Die Dame, die an der Rose schnuppert; der Bauer mit der Hellebarde – das französische Jasskartenset mit seinen Figuren ist ein fester Bestandteil des Schweizer Kulturguts. Zur Geschichte hinter den Figuren weiss Cristian Consuegra (28) vom Departement Geschichte der Universität Basel Bescheid. Mit Darstellungen von biblischen Gestalten und historischen Persönlichkeiten wie Alexander dem Grossen als den Kreuz-König hielt man auf den Karten vor allem eines fest: ein Abbild der Welt mit all ihren Bauern und Königen. Die Figuren und Zeichen auf den Spielkarten seien ständig angepasst und verbessert worden, um den lokalen Gegebenheiten besser zu entsprechen, sagt Consuegra.
Herz-Herr als Hipster?
Zeit für ein Update fand die siebenjährige Tochter einer Zeichnungslehrerin namens Anja aus Bern. Als wäre es das offensichtlichste der Welt, deckte ihr Kind die Makel des uralten Spiels auf. Wo sind die Königinnen? Und wieso ist das Kartonstück mit dem Mann mehr Wert als das mit der Frau? Fragen, die sich ein siebenjähriges Mädchen nicht stellen sollte, findet Anja und schnappte sich ihr iPad und designte los.

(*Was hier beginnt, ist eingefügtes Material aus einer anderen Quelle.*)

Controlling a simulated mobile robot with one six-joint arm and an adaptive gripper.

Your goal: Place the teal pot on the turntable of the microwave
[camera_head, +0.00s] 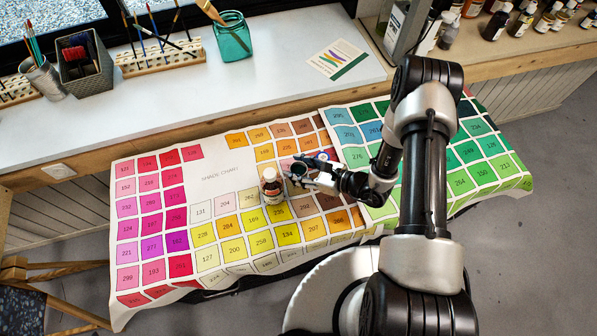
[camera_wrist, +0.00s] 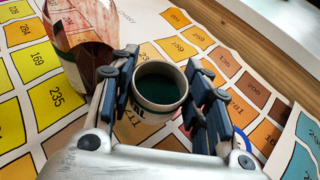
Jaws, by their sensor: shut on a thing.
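My gripper (camera_head: 304,174) is over the colour chart, right of a brown bottle. It is shut on a small round pot (camera_head: 299,168) with a pale rim and dark teal inside. In the wrist view the pot (camera_wrist: 160,87) sits upright between the two fingers (camera_wrist: 165,92), its opening facing the camera. I cannot tell whether its base touches the chart. A grey box-like thing (camera_head: 391,29) stands on the counter at the top right, partly behind my arm. I cannot tell whether it is the microwave, and no turntable shows.
The brown bottle (camera_head: 271,187) with a white cap stands close left of the gripper; it also shows in the wrist view (camera_wrist: 85,45). The shade chart (camera_head: 222,172) covers the table. A teal jar (camera_head: 233,41), brush rack (camera_head: 160,58) and leaflet (camera_head: 339,59) are on the counter.

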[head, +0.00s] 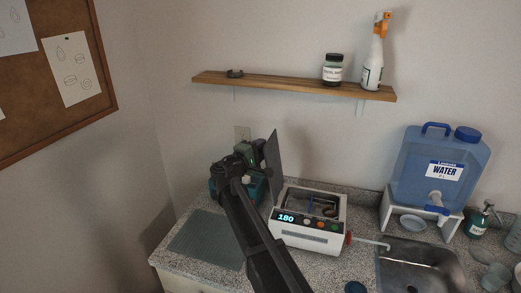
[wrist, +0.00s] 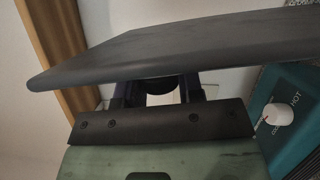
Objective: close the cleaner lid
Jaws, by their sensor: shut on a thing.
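The white cleaner (head: 308,236) stands on the counter with a lit "180" display and its tank open at the top. Its dark grey lid (head: 273,165) stands nearly upright at the cleaner's left side; in the wrist view the lid (wrist: 170,45) spans the upper part as a broad dark panel. My gripper (head: 262,151) is left of the lid, at its outer face. In the wrist view its fingers (wrist: 162,90) reach to the lid and are shut on a dark part there, apparently the lid's handle. The exact grip is partly hidden.
A teal device with a dial (wrist: 285,115) stands close beside my gripper. A green-grey mat (head: 207,238) lies at the counter's left. A sink (head: 420,268) and a blue water container (head: 437,160) are at the right. A wooden shelf (head: 290,86) hangs above.

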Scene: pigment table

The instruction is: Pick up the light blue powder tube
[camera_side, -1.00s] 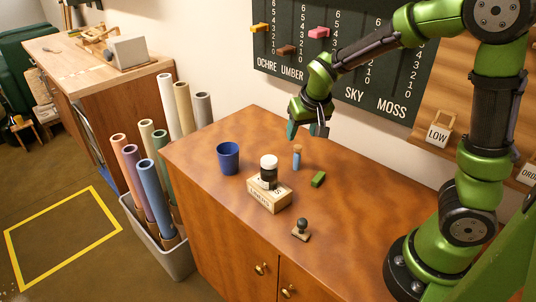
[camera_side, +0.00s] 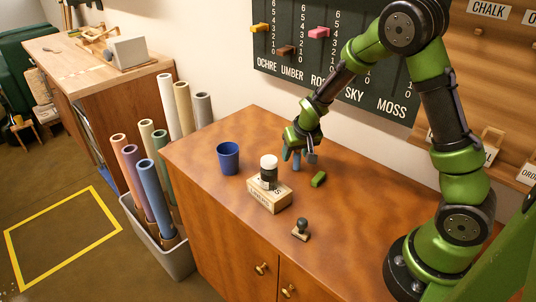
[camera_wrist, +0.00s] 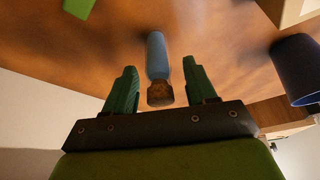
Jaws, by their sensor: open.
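The light blue powder tube (camera_wrist: 157,56) with a brown cork-like stopper shows in the wrist view, midway between my two fingers. My gripper (camera_wrist: 160,88) is open, with one green finger on each side of the stopper end and a gap on both sides. In the side view my gripper (camera_side: 298,157) is low over the table at the tube's place. The tube itself is mostly hidden there behind the fingers.
A blue cup (camera_side: 228,158) stands to the left. A wooden block (camera_side: 268,198) holds a black-and-white jar (camera_side: 268,172). A green block (camera_side: 318,179) lies close to my gripper, and a stamp (camera_side: 301,229) stands nearer the front edge. The table's right side is clear.

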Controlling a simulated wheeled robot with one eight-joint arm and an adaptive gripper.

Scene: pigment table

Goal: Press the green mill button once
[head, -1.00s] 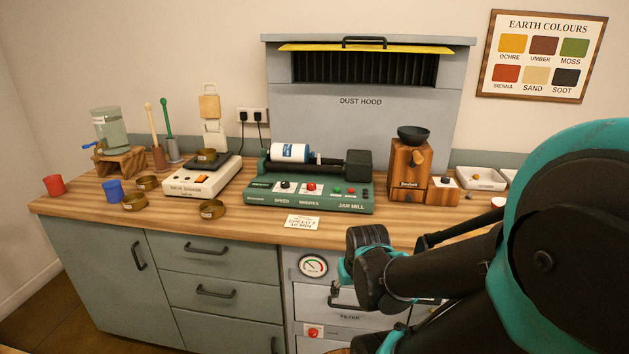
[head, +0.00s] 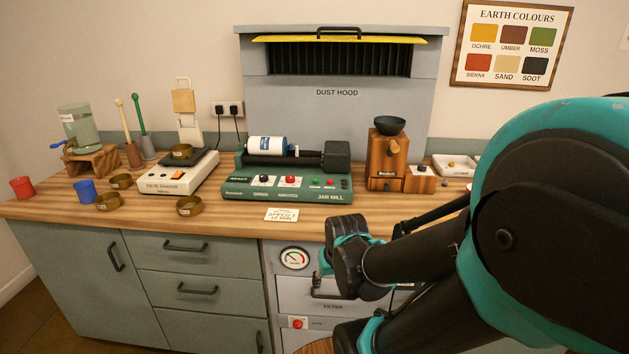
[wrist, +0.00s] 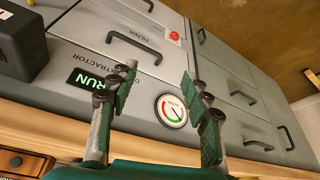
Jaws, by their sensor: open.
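The green mill button (head: 315,181) is a small round button on the front panel of the dark green jar mill (head: 240,193), which stands mid-counter below the dust hood. A white jar (head: 267,148) with a blue label lies on the mill's rollers. My gripper (wrist: 158,80) is open and empty in the wrist view, its two fingers apart before the grey cabinet front. In the head view it is below and in front of the counter edge, well apart from the mill, partly hidden by my arm.
A paper card (head: 281,215) lies before the mill. A wooden grinder (head: 387,160) stands to its right and a white scale (head: 170,180) to its left. The counter's front edge, cabinet handles and a round gauge (head: 294,258) are near my gripper.

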Ab 2021 steckte sie zwei Monate Arbeit in die Weiterentwicklung der Figuren. Welche war für sie die schwierigste? «Der Herz-Herr», sagt Anja. Rund 20 Versionen gibt es von ihm. Von Hipster-«Bürzi» bis Schnauz trug er alles, bis er perfekt zu seiner Herzkönigin passte. Zu den Damen gesellen sich so die Herren und zu den Königen die Königinnen. Die Illustrationen haben alle ihre ursprünglichen Züge beibehalten, bloss eine Geschlechtsumwandlung bekommen. Dieses neue Kartenset druckte sie sich für den privaten Gebrauch aus.
Eigenleben im Klassenzimmer
Das Kartenset «Jass* für alle» freut ihre Kinder. Beim Spielen sticht die Königin ganz selbstverständlich den Herren aus. «Je älter die Spielenden, desto schwieriger war die Umstellung. Auch für mich», sagt Anja.
Als Zeichnungslehrerin zeigte Anja die Karten mal ihren Lernenden in einer Pause. Die Reaktionen freuten sie. «Im Klassenzimmer entwickeln die Karten ein Eigenleben.» Was sie als Königin-Ecke gesehen hat, sahen die Jugendlichen als Jungen-Mann-Ecke. Das stört sie überhaupt nicht, im Gegenteil: «Ich habe die Karten zwar gestaltet, doch lasse ich sie gerne zur freien Interpretation so stehen.»
Crowdfunding und Schmuggelaktionen
Die Freude an ihrem Spiel will Anja nun mit anderen teilen. Wie der «Kleinreport» berichtete, eröffnete sie ein wemakeit-Projekt, um «Jass* für alle» in grosser Auflage herstellen zu können. Das ursprüngliche Ziel von 4900 Franken erreichte sie innert kürzester Zeit, die geplanten 600 Stücke werden zeitnah gedruckt. Bis zum Zusatzziel von 7750 Franken und somit einer höheren Auflage braucht es aber auch nicht mehr viel.
Dann gibt es vielleicht auch die eine oder andere Schmuggelaktionen in vorhandene Kartensets in Restaurants. Die Kommentare unter dem Projekt und die hohe Spendenbereitschaft sprechen für sich: Den Leuten gefällt das neue Abbild der Welt.
Übrigens: Es ist nicht das erste Mal, dass Frauen in der Schweiz Jasskarten umgestalten. Deutsche Jasskartensets mit ausschliesslich Frauenfiguren existieren bereits in verschiedenen Ausführungen.